→ Given exercise:
Starting at the line containing "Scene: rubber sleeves", copy each line exactly, ending with the line containing "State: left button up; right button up". Leave out everything else.

[Rows from a dataset]

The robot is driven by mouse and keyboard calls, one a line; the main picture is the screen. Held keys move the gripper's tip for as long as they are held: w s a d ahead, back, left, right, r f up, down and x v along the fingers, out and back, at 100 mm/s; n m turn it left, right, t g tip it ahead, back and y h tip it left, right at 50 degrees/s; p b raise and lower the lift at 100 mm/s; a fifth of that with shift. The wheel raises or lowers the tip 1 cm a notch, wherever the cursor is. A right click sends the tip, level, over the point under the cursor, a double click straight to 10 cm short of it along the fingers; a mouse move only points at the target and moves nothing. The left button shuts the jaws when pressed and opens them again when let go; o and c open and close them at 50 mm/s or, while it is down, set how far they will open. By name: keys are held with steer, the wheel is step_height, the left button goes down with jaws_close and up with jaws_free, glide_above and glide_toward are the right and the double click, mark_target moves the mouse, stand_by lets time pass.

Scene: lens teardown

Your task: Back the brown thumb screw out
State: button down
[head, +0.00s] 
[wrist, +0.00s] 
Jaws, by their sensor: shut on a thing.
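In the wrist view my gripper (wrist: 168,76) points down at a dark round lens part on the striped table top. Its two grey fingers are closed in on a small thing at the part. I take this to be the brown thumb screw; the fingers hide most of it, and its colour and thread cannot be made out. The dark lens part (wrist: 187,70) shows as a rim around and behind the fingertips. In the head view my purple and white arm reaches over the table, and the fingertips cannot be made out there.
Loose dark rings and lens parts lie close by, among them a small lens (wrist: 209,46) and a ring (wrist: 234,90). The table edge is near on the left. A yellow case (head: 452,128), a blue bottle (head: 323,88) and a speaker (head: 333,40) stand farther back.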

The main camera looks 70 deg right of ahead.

==

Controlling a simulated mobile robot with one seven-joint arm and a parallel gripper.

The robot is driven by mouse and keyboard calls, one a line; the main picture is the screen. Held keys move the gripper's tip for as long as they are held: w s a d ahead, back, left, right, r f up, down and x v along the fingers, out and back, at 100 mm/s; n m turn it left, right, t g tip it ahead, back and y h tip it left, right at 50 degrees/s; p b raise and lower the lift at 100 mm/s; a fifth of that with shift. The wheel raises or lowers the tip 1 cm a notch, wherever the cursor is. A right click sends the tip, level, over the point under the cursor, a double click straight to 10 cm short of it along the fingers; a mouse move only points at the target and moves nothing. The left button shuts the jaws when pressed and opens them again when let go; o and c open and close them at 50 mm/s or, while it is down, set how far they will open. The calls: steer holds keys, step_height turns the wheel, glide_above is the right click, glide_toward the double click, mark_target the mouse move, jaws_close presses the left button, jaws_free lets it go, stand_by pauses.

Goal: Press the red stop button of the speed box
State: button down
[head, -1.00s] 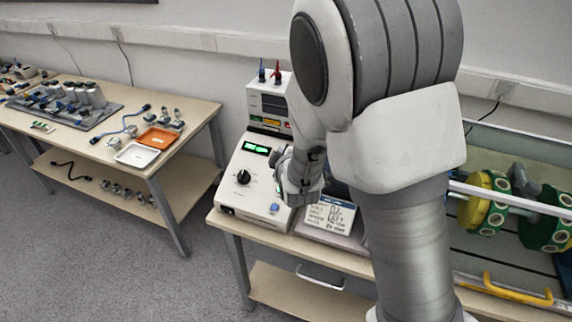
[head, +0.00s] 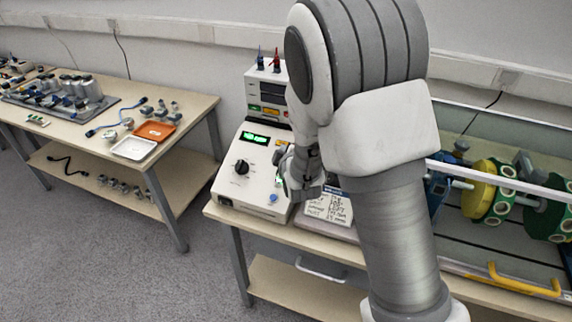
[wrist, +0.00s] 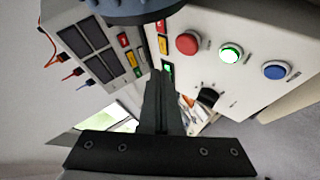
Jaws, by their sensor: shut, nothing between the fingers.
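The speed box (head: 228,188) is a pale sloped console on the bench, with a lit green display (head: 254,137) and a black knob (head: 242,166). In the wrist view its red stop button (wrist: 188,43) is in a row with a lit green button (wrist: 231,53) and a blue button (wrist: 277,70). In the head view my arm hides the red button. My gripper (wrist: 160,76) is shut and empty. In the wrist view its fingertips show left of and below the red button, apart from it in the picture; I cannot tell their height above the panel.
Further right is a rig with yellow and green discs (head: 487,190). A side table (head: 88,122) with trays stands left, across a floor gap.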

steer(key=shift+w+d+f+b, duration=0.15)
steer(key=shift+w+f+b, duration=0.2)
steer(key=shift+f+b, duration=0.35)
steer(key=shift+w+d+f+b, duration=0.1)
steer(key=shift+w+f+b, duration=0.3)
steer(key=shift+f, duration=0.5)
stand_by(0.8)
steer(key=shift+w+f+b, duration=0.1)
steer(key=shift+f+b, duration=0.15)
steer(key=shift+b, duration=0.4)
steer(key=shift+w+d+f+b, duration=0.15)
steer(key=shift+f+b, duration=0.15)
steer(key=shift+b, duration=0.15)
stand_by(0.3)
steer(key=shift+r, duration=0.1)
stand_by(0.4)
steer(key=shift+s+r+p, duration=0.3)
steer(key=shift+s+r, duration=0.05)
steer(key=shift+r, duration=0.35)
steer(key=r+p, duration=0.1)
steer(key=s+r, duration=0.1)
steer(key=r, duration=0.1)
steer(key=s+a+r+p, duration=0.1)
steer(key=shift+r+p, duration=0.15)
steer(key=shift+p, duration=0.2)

--

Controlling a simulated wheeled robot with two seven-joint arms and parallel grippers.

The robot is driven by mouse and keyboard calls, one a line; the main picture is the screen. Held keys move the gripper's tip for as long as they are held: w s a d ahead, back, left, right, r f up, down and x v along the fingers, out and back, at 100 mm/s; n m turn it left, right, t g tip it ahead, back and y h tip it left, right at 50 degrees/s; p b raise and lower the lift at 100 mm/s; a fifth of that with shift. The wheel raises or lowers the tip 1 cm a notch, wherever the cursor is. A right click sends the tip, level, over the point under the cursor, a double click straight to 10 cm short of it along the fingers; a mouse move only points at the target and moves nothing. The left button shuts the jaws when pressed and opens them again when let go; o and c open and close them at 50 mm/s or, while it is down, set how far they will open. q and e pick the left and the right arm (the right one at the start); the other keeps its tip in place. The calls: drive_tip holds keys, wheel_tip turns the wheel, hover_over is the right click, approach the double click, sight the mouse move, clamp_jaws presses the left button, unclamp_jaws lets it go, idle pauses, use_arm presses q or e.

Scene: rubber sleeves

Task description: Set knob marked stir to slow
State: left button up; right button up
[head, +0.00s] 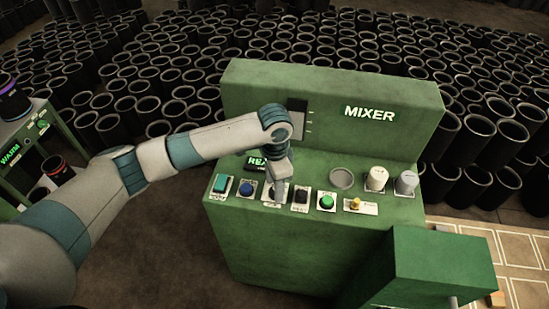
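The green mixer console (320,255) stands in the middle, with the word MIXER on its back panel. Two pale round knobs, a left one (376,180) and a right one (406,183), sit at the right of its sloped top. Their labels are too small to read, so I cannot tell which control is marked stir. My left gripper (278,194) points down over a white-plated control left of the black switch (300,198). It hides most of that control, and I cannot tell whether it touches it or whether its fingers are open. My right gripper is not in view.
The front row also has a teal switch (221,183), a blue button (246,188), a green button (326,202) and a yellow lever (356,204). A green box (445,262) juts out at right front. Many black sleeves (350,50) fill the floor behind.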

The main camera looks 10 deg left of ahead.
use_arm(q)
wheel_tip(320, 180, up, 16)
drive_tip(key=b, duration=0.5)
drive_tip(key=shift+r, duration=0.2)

→ Solution to this exercise:
Scene: rubber sleeves

Task description: Set knob marked stir to slow
State: left button up; right button up

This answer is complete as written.